[Stored rows]
Begin

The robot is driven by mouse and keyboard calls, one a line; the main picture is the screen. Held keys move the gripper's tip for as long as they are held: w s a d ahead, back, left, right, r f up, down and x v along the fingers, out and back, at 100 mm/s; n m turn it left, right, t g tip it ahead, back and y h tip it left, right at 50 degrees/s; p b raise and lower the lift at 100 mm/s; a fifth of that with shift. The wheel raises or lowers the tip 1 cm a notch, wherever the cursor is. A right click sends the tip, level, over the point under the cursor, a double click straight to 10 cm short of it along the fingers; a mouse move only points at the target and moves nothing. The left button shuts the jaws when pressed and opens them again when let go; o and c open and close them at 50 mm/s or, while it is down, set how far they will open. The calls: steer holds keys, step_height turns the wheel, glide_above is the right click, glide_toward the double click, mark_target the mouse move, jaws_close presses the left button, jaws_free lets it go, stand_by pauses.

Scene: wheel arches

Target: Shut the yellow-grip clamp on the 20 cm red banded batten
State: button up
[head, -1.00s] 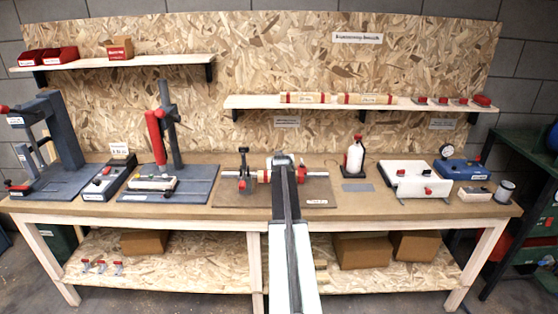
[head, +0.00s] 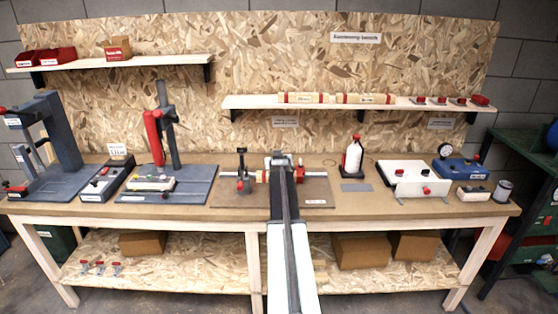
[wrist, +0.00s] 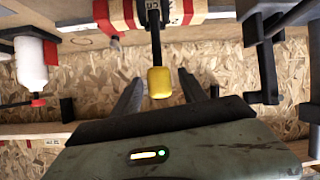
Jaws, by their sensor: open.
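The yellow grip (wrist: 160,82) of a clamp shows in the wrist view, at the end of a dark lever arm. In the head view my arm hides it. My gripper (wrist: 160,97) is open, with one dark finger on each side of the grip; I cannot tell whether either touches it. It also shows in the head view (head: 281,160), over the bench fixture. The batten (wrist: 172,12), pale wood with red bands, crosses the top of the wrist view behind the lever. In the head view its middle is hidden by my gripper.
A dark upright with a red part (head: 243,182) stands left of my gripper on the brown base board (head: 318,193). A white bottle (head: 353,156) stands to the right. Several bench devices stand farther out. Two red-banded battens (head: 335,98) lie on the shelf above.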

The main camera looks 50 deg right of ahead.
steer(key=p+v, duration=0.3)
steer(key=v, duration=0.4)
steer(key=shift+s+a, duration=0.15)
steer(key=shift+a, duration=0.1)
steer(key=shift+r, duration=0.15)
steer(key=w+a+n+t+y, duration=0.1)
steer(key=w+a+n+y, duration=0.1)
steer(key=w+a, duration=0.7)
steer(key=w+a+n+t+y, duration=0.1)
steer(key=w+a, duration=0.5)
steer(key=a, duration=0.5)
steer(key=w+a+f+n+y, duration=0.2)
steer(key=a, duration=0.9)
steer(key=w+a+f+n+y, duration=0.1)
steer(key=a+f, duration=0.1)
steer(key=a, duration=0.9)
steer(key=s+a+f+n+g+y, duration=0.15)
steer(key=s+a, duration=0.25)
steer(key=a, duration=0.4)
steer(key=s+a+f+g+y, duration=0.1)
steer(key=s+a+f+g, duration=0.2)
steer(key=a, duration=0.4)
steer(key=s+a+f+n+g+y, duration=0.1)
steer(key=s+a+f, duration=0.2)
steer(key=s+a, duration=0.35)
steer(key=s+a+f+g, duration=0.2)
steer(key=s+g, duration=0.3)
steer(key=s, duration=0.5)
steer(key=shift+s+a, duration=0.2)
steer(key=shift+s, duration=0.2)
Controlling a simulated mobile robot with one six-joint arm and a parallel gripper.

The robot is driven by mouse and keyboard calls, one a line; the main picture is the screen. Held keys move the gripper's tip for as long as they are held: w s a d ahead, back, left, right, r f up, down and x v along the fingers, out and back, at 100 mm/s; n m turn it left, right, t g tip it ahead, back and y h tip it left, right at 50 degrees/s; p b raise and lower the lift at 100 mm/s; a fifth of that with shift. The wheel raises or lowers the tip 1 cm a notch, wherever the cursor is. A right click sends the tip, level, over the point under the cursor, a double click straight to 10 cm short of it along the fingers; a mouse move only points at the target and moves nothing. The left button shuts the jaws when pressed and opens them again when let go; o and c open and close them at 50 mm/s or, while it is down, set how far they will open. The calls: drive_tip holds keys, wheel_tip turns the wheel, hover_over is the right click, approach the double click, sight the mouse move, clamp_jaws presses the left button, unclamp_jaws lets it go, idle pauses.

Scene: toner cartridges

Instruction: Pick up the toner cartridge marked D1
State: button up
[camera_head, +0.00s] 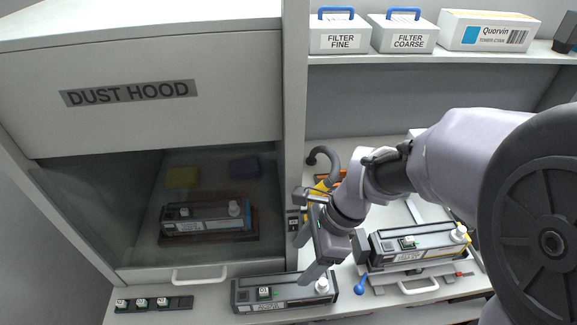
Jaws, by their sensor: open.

End

[Given problem]
Search the preceding listing for "toner" and extract every line where it is found.

[Task output]
Scene: toner cartridges
Instruction: Pick up the toner cartridge marked D1

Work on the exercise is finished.